Plan Bay Area 2040 Draft Plan

The Metropolitan Transportation Commission (MTC) will host an open house to receive comments regarding Plan Bay Area 2040.  The open house is Wednesday, May 17, 2017 between 6:30pm and 8:30pm at the MTC headquarters at 375 Beal Street ( about a 10 minute walk for Embarcadero Station). DRAFT PLAN LINK

The Draft Environmental Impact Report (DEIR) is now available; comment on the DEIR and the Draft Plan through June 1.

Some statistics include:
*  501,000 jobs added between 2011 and 2015
*  65,000 housing units built between 2011 and 2015
*  Regionally 1 house built for every 8 jobs created.

Where will the region plan for the 820,000 new households forecasted between 2010 and 2040.  Regionally by 2040, 3.4 million households are forecasted. 46% will be in the “Big 3 Cities”  — SF, Oakland, San Jose.

1.3 million new jobs  (36% in the Big  3 Cities)

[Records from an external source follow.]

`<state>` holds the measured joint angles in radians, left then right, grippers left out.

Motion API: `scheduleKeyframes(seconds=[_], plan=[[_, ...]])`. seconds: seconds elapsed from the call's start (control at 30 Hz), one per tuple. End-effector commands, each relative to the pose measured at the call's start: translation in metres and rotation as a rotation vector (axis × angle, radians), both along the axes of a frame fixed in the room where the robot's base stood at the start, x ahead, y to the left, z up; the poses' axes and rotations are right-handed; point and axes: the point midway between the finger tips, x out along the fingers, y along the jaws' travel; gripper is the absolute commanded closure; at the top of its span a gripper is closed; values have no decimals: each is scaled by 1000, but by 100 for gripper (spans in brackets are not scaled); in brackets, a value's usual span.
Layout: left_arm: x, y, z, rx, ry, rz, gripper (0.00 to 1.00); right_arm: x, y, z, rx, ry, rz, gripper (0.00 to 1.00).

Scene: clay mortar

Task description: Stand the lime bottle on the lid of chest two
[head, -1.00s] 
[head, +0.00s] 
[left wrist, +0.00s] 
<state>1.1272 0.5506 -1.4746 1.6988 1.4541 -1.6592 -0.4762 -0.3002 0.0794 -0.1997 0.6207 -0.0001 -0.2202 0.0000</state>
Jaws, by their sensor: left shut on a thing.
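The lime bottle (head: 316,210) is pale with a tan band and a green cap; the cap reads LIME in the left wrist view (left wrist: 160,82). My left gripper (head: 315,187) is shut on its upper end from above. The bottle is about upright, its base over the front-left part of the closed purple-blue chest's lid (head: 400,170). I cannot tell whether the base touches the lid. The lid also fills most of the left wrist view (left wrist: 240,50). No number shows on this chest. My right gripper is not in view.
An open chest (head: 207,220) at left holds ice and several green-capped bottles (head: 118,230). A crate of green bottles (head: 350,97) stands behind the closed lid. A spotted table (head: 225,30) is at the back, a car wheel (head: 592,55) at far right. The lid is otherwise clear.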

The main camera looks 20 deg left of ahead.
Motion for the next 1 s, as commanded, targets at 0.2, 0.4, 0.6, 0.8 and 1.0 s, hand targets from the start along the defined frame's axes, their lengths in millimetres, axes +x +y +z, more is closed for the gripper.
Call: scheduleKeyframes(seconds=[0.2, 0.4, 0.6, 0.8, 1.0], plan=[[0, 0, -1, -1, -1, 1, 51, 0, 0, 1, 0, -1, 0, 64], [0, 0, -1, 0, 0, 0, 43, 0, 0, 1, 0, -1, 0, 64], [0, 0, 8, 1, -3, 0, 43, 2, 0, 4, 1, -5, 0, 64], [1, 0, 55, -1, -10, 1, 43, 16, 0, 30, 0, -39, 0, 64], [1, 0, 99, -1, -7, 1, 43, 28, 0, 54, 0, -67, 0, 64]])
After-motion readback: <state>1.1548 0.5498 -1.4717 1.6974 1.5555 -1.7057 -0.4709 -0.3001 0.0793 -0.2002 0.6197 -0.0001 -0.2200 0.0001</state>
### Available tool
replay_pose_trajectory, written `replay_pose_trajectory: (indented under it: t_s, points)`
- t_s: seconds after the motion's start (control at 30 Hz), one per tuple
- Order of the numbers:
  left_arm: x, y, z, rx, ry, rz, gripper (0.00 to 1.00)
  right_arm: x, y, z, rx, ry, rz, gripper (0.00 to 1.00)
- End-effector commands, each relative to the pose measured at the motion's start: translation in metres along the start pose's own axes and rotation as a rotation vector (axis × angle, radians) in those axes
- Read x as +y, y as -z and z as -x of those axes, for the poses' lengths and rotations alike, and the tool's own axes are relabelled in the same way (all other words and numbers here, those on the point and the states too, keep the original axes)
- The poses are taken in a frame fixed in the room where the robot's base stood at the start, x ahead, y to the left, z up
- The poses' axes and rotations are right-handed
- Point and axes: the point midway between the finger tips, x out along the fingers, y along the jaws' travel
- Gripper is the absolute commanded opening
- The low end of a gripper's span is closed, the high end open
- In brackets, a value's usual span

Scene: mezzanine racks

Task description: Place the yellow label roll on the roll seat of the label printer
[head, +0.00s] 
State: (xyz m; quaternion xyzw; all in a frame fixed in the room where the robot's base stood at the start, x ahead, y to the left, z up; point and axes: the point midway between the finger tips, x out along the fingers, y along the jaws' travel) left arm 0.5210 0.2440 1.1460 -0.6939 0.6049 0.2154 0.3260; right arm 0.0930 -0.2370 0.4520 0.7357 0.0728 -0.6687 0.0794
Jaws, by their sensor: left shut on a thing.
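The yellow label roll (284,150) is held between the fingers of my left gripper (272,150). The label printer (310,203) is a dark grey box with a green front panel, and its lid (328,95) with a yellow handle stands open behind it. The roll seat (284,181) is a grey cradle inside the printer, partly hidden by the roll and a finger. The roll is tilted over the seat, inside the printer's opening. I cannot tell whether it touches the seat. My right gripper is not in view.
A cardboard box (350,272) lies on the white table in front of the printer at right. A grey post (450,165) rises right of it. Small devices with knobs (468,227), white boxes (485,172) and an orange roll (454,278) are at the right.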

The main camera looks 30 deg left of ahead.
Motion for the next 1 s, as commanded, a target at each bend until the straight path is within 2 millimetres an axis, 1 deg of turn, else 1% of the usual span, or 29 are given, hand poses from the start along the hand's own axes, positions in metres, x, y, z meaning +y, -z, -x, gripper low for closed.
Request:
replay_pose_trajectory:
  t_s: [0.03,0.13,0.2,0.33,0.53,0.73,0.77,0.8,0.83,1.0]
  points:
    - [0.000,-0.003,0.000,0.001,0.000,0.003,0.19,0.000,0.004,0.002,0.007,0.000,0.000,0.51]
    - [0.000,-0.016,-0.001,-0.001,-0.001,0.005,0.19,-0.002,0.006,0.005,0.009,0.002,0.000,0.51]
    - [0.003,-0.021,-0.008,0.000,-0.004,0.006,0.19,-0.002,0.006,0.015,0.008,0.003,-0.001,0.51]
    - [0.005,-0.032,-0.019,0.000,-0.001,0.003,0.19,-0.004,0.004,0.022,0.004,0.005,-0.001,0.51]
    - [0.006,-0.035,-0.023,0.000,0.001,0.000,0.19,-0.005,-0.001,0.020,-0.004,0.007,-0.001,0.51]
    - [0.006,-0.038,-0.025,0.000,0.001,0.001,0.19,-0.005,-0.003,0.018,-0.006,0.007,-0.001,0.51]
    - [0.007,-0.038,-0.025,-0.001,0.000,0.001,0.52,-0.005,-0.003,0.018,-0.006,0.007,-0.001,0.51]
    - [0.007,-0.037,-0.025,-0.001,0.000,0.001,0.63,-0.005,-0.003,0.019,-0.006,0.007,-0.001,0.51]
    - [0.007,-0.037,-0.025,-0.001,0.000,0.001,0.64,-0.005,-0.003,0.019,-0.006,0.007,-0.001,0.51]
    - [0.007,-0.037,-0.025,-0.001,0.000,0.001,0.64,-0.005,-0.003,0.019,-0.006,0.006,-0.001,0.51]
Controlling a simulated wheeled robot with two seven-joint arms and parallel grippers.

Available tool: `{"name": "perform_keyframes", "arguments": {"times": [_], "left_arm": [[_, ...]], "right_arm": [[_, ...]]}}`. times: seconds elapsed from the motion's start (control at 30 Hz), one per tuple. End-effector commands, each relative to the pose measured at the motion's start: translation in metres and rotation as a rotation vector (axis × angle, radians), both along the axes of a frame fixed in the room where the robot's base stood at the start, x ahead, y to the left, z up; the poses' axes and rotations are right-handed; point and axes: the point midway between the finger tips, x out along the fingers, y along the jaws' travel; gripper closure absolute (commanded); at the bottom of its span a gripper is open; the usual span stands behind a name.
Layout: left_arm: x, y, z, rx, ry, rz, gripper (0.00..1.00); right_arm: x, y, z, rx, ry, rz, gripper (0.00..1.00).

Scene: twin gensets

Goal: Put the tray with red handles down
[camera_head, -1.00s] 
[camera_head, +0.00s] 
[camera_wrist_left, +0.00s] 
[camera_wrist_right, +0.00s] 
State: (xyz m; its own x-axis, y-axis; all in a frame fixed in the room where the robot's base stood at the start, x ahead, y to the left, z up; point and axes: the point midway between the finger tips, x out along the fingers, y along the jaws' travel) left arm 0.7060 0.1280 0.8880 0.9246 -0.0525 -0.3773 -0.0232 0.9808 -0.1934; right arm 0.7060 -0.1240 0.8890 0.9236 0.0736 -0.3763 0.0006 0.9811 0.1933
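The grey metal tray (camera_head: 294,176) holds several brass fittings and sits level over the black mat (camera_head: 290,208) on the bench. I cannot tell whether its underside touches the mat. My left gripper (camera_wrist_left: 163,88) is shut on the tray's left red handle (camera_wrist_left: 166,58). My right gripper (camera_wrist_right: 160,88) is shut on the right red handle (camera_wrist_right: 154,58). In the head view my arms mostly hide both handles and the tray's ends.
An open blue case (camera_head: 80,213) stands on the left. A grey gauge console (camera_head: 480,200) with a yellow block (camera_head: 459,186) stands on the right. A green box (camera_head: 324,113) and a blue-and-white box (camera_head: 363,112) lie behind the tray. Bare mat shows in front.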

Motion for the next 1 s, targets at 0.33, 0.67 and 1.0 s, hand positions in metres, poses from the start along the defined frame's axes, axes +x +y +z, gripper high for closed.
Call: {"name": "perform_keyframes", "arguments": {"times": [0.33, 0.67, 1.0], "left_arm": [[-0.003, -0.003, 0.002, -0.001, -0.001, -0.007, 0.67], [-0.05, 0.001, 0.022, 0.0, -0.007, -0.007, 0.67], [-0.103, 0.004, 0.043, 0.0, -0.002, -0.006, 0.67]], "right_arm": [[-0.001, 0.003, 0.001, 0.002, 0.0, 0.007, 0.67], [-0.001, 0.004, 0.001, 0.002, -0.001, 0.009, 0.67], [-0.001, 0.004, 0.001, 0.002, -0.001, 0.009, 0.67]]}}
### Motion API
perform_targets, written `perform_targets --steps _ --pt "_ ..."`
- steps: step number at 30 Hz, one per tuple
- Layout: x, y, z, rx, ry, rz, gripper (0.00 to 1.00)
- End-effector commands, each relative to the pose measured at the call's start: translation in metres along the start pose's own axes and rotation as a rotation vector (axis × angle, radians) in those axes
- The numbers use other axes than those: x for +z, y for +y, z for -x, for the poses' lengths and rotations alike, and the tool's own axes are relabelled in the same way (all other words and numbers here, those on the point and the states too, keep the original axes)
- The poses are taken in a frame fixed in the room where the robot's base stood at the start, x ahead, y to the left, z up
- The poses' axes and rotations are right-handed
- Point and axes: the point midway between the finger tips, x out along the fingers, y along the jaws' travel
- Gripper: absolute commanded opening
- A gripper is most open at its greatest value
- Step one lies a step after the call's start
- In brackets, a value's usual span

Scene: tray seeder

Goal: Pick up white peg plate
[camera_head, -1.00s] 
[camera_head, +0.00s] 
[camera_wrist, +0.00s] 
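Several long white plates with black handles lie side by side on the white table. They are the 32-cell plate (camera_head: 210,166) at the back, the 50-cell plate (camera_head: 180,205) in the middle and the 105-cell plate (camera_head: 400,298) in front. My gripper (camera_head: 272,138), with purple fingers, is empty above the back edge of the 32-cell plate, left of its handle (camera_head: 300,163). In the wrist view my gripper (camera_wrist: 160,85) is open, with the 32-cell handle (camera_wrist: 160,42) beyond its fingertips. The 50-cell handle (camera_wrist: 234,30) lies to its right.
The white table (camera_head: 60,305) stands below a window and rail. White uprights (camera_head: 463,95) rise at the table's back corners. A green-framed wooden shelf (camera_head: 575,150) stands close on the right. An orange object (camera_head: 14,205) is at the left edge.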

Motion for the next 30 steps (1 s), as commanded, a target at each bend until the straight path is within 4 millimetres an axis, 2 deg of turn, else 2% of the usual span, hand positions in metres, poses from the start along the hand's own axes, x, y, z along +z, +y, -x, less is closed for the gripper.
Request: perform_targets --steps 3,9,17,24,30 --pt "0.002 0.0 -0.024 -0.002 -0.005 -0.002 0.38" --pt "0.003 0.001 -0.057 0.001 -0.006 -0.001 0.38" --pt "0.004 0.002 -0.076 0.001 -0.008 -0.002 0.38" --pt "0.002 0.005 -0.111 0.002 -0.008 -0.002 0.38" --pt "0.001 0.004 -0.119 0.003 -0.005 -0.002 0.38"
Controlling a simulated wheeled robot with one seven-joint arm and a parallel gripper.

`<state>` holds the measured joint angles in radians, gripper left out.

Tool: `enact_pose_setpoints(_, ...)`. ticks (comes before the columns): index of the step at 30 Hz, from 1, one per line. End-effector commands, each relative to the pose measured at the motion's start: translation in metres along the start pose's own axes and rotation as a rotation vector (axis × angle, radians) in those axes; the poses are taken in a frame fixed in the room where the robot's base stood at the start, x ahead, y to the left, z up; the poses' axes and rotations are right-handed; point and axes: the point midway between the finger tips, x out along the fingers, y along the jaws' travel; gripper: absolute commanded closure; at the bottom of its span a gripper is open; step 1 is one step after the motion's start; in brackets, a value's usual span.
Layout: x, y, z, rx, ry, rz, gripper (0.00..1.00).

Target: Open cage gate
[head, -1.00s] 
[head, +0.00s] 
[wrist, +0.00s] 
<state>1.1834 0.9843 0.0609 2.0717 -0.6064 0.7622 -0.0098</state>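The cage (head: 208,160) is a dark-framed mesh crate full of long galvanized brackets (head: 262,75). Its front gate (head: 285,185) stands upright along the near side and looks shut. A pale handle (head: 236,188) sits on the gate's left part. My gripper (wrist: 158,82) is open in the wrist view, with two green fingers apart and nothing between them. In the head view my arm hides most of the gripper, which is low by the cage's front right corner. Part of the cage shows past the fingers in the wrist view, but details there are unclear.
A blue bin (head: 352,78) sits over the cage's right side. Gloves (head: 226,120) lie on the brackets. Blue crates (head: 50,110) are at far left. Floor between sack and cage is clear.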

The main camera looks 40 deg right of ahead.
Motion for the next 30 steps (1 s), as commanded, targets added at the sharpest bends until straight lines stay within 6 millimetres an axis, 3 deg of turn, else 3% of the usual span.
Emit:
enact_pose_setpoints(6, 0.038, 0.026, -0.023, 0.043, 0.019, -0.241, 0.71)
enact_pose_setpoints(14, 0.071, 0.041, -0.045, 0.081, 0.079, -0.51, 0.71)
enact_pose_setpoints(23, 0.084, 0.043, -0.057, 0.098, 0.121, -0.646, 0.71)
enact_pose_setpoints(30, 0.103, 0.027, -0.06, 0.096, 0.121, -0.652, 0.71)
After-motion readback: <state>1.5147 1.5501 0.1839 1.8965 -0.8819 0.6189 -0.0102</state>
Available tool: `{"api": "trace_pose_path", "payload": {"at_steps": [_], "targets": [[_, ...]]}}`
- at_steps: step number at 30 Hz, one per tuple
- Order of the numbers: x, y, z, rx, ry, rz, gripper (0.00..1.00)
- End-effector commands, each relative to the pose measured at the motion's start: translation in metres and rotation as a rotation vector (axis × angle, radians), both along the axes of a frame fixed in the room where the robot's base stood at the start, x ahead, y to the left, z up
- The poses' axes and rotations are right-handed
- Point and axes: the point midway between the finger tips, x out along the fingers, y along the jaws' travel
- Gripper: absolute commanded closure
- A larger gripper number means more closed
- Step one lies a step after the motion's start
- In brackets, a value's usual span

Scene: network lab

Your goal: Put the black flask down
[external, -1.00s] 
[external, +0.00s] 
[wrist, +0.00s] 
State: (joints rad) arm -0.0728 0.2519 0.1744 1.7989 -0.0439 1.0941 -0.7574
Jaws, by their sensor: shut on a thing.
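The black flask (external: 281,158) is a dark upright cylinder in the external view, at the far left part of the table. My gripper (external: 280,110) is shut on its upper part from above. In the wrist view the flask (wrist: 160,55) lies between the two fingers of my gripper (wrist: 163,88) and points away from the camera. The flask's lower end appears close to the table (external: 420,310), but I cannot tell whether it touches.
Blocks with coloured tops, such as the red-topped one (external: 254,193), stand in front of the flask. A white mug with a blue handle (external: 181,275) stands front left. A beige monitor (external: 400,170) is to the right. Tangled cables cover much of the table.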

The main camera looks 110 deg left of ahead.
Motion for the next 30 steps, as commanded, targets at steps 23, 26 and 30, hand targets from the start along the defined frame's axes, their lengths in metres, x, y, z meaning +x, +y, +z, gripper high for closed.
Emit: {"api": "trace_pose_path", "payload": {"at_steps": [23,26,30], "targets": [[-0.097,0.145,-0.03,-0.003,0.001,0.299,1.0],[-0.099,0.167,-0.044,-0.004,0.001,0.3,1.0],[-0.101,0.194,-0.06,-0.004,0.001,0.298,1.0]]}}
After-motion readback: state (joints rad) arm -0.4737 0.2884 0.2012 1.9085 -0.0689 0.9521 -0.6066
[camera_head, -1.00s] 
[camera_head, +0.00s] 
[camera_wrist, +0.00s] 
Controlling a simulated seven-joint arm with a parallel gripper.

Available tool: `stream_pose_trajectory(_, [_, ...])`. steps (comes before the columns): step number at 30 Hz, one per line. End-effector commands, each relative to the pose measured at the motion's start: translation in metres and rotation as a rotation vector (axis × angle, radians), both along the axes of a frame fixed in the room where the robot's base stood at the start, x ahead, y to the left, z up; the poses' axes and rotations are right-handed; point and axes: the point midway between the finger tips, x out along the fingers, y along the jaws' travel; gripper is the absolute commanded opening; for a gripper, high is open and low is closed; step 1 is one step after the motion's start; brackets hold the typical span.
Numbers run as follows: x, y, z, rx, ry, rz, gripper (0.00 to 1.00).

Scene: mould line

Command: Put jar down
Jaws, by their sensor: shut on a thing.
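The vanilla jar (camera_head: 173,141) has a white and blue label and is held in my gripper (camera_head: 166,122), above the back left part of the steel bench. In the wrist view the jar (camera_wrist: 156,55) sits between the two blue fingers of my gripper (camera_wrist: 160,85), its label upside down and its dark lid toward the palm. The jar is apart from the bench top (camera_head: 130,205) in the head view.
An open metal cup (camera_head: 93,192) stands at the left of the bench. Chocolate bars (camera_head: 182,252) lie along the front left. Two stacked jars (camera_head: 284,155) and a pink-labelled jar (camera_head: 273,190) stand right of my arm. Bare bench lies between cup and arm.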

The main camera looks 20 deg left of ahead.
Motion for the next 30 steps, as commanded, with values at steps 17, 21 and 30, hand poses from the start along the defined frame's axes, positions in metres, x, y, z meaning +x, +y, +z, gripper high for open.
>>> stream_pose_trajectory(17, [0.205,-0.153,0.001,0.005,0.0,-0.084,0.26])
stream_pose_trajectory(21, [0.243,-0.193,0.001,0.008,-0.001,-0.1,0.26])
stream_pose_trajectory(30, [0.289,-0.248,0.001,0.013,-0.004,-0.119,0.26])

So what does it all mean?  Climate Change, Housing costs and displacement, Economic Development and Environmental Impact and Transportation.

A question raised at a recent MTC committee meeting was: Should cities seeking economic development take responsibility for housing?  (Think the Menlo Park Facebook Expansion).  The local Menlo Park approval for 6,000 more jobs has regional impact.

No mention of a Public Regional Express Bus System to move the population.   More Private Commuter buses operating on your residential street?

Draft Plan and Draft EIR at Plan Bay Area 2040 Draft Plan


1 thought on “Plan Bay Area 2040 Draft Plan

  1. Reader comments:

    No mention of a Public Regional Express Bus System to move the population. More Private Commuter buses operating on your residential street?

    A Regional bus system won’t help much if the buses are perpetually bogged down in freeway and arterial traffic. DTX is the best and most available, unmet off-street transit connection in the Region. Another good bet involves the Muni Metro System. Doubling the peak period riding capacity of Muni Metro would be a relatively inexpensive way of making an equivalent difference.

    Transit-only bus lanes during the peak driving hours would help greatly. As would congestion pricing and/or highway tolling. We can’t have it both ways. We can’t continue to make the highways free and at the same time solve the congestion problem. So long as the Region keeps growing and we all insist on taking our own 2 or 3-ton shells around with us everywhere we go, the congestion will continue to get worse.

    To some, the private commuter bus is clearly a major irritant. However the inconvenient truth is that the commuter buses are serving a need. Instead of eliminating them cities should make sure that they don’t interfere with other essential functions and that they don’t adversely affect neighborhoods. Forcing the long distance commuter into “hubs” (i.e. inconvenient transfer stops) would undoubtedly send a lot of would-be riders back in their personal vehicles. Instead of beating down the private service we should ape it. Long distance regional buses, whether publicly or privately operated, should be comfortable, quiet and well-appointed, and during the peak driving hours they should operate in free-flowing highway and arterial lanes.

    Those measures, together with certain long-ignored passenger rail improvements, would put the Region on the road to “transportation balance” of the type it enjoyed a few decades ago.